1. Los nardos que María de Betania derrama hoy sobre Jesús son imagen y símbolo de aquel óleo celestial e invisible, de la fuerza vital divina de la que se nos dice proféticamente en el salmo: "Dios, tu Dios, te ha ungido con el óleo de la alegría por encima de tus compañeros" (Sal 44,8). Es el que Dios Padre ha derramado sobre la cabeza sangrienta y coronada de espinas del Hijo crucificado; de aquí que lleve el nombre de: Cristo, el Ungido. Y como el camino que conduce a esta unción pasa a través de su muerte y sepultura, puede Jesús decir también con doble sentido: "Dejadla que lo conserve para el día de mi sepultura". La unción de María indica ya de antemano la muerte y sepultura de Jesús, así como la gloria de su sacerdocio y reino. La "despilfarradora", por tanto, se muestra como verdadera creyente cristiana.
Los gladiadores de la arena ungían su cuerpo antes de la lucha. También Cristo se enfrenta con su pasión como un luchador. Es el gran combate, la lucha hasta la muerte con el enemigo de Dios, Satanás. La unción que había de reforzar y dar agilidad a su naturaleza humana, fortaleciéndola como a un luchador en la arena, la fuerza de Dios, la recibió el Señor en el monte de los Olivos de manos del Padre: otro motivo para poder atribuir a la unción de Betania el carácter de imagen y símbolo prefigurativo. Los nardos de María exhalan el gozoso aroma de la vida, de la próxima gloria real y de la dignidad del sacerdocio de Cristo, pero al mismo tiempo sirven de aviso para la lucha y la muerte, la sepultura y el amortajamiento.
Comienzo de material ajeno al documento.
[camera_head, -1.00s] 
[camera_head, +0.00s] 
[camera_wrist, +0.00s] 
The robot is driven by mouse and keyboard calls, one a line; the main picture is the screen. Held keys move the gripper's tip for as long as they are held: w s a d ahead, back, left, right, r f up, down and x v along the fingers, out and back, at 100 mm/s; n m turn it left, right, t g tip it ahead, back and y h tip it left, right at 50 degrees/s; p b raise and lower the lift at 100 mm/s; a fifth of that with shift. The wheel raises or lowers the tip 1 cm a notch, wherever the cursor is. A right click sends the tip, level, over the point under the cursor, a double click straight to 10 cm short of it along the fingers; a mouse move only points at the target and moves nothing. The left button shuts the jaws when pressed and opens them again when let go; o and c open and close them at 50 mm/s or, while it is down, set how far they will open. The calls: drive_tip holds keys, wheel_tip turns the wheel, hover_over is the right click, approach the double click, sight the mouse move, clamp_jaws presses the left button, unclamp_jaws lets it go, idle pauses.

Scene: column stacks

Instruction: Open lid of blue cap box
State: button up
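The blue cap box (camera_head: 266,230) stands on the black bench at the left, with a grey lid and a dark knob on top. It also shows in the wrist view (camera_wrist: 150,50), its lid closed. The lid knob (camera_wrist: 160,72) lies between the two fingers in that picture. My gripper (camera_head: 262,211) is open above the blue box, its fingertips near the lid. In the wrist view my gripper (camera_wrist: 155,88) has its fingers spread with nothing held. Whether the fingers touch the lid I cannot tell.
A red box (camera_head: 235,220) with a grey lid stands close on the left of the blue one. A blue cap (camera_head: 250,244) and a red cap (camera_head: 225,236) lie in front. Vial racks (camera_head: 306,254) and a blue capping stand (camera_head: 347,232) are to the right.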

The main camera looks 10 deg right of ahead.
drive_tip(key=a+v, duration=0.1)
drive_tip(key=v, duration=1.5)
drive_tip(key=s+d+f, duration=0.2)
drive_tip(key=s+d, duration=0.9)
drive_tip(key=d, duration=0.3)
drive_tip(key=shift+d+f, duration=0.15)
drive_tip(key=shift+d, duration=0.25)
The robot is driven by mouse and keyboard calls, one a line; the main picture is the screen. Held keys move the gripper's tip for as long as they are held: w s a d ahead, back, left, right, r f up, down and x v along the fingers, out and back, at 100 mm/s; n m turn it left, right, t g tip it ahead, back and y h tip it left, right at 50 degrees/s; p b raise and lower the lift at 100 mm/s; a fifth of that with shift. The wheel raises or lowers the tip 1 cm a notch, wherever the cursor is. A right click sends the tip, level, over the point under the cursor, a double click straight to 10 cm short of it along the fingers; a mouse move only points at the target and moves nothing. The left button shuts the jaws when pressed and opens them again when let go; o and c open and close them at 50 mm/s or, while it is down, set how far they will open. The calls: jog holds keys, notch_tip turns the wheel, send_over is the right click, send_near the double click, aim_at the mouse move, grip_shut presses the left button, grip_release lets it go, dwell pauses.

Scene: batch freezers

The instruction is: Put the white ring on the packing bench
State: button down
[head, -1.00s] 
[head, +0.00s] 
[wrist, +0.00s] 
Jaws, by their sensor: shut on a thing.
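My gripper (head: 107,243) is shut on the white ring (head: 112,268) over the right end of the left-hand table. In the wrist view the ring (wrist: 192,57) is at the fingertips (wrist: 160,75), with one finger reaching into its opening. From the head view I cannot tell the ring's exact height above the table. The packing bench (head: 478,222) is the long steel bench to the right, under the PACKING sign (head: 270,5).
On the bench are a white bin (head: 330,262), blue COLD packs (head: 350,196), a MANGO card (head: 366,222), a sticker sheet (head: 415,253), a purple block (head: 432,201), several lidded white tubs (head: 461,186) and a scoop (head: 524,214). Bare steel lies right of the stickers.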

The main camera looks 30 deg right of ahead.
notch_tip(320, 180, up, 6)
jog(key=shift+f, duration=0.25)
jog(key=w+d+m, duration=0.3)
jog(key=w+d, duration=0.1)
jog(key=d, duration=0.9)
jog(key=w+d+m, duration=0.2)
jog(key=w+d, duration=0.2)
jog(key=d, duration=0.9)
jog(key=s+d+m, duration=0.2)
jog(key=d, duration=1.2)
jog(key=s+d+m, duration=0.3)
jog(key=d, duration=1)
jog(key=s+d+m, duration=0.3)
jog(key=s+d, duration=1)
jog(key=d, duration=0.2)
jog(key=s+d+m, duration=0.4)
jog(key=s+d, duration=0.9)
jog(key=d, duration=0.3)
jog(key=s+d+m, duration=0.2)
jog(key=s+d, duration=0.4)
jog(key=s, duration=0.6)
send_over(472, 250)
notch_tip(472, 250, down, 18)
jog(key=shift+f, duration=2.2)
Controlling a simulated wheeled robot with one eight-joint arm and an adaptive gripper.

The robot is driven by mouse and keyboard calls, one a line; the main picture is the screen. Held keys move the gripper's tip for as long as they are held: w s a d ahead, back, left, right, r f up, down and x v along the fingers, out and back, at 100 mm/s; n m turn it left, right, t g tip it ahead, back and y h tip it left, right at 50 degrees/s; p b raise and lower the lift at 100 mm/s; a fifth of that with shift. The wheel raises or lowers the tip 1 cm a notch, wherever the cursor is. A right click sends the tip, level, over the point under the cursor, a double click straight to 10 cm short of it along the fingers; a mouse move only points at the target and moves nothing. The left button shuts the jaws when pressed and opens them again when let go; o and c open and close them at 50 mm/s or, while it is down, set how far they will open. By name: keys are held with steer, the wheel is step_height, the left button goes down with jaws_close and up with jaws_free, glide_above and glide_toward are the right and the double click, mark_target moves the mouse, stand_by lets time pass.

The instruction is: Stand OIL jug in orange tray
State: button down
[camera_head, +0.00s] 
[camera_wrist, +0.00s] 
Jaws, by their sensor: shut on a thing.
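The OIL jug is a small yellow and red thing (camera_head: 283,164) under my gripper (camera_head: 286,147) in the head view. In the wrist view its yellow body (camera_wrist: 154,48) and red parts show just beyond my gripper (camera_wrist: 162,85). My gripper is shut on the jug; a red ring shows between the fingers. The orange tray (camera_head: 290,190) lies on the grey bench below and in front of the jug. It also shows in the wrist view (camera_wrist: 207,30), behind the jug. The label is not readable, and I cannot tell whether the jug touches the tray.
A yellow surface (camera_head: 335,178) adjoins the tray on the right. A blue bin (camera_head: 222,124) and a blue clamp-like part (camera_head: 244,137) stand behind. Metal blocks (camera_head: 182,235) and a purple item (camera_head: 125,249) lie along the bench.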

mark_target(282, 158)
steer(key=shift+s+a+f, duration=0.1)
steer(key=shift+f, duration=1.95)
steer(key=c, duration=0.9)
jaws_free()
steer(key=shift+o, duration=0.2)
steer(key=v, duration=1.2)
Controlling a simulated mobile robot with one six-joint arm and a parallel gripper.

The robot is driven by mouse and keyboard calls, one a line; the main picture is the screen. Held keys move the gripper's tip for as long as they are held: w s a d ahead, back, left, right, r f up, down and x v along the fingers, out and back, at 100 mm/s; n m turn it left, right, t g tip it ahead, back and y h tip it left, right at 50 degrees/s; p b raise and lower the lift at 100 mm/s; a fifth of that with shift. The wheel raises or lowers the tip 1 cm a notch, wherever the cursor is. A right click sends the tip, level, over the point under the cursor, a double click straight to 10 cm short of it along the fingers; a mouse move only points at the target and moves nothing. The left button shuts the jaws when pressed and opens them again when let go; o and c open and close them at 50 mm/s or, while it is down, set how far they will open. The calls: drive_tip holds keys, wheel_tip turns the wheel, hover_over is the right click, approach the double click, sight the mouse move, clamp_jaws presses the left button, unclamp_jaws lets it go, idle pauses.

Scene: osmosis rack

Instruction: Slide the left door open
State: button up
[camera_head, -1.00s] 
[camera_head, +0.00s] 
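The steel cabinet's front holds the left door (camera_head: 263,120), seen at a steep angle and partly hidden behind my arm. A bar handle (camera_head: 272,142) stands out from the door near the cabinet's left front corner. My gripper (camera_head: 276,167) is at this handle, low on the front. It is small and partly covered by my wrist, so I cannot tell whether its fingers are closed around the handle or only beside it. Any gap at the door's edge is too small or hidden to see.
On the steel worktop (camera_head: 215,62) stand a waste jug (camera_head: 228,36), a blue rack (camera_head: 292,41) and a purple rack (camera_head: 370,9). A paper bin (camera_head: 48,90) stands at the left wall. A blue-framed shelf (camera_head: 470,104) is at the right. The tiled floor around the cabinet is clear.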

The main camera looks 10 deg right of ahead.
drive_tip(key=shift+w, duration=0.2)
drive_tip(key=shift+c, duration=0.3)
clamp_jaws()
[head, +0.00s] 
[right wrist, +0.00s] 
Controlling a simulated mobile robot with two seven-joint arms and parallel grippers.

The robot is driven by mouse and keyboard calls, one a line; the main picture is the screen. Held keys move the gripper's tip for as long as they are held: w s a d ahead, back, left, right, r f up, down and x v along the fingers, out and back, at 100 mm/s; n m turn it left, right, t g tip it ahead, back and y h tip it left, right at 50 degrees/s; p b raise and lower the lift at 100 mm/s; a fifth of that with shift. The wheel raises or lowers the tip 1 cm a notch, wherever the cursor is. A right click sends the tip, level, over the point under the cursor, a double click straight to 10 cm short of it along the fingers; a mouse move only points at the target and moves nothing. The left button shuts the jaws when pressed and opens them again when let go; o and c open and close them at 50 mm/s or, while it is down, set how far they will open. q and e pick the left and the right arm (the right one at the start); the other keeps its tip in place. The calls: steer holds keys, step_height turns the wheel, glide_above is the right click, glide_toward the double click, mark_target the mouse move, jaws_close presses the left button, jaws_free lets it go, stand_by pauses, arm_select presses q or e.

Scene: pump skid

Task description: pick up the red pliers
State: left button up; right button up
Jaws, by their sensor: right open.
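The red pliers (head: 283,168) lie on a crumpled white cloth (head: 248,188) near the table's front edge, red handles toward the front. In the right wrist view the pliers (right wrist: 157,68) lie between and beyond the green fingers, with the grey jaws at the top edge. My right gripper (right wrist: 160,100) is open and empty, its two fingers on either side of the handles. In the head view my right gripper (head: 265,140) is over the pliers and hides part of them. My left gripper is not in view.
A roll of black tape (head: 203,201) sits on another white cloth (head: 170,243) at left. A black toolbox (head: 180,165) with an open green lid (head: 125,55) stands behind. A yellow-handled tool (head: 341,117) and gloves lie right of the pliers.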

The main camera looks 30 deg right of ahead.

El milagro que obró Eliseo con el aceite nos recuerda que Cristo mismo es este perfume, Él es el bálsamo que baja del cielo y que, según el plan amoroso del Padre, habrá de salvar a toda la Humanidad, siempre que ésta crea en Él, elevándola a la dignidad de sacerdotes y reyes. El recipiente del bálsamo -el cuerpo humano de Jesús- había de destruirse en la muerte para que se esparciese el nardo y desde la cabeza- desde Cristo resucitado- empapase a todo el cuerpo de la Iglesia, haciéndola así apta para ser ungida y consagrada como cuerpo real y sacerdotal de Cristo. Había de romperse este vaso de alabastro para que el ungüento celestial pudiese llenar los recipientes vacíos de la Iglesia; su aroma debía llenar toda la casa y enriquecer a los "pobres". Este es, en realidad, el misterio oculto de la unción de Betania. No lo puede sufrir el traidor, pero fue ese ungüento riqueza de los pobres, vida divina. Se comunica, primero al Hijo, y de sus heridas, a "los pobres", desposeídos de la gracia y destinados a morir. En Noé esta reconciliación de Dios fue anunciada por la paloma del ramito de olivo en el pico. Por el milagro que hizo el profeta con el aceite, y más aún, por la unción de María. Realidad litúrgica en la consagración de los santos óleos del Jueves Santo, y en la unción de los neófitos del Sábado Santo cuando se dice: "El Dios Todopoderoso, el Padre de Nuestro Señor Jesucristo... te unja con el crisma de la salud en este mismo Cristo Jesús, Nuestro Señor, para la vida eterna", es el momento en que la unción de la amante María alcanza su realidad, y la divina paloma vuela entonces hacia el arpa de la Iglesia llevando en el pico el ramito de olivo, es decir, la vida nacida de la muerte. Se llenan los recipientes vacíos de la Iglesia sin jamás llegarse a agotar el aceite, ya que a diario nacen a la vida terrena innumerables personas que han de alimentarse de esa vida divina. María de Betania contribuye, en verdad, a la sepultura de Cristo cuando los que son bautizados -enterrados con Cristo- reciben de manos de la Iglesia la santa unción bautismal. El "buen olor de Cristo" (2 Co 2, 15) se expande entonces por toda la casa de la Iglesia y la voz del odio tiene que enmudecer porque la pobreza, rica ya ahora, se regocija del despilfarro del amor (Emiliana Löhr).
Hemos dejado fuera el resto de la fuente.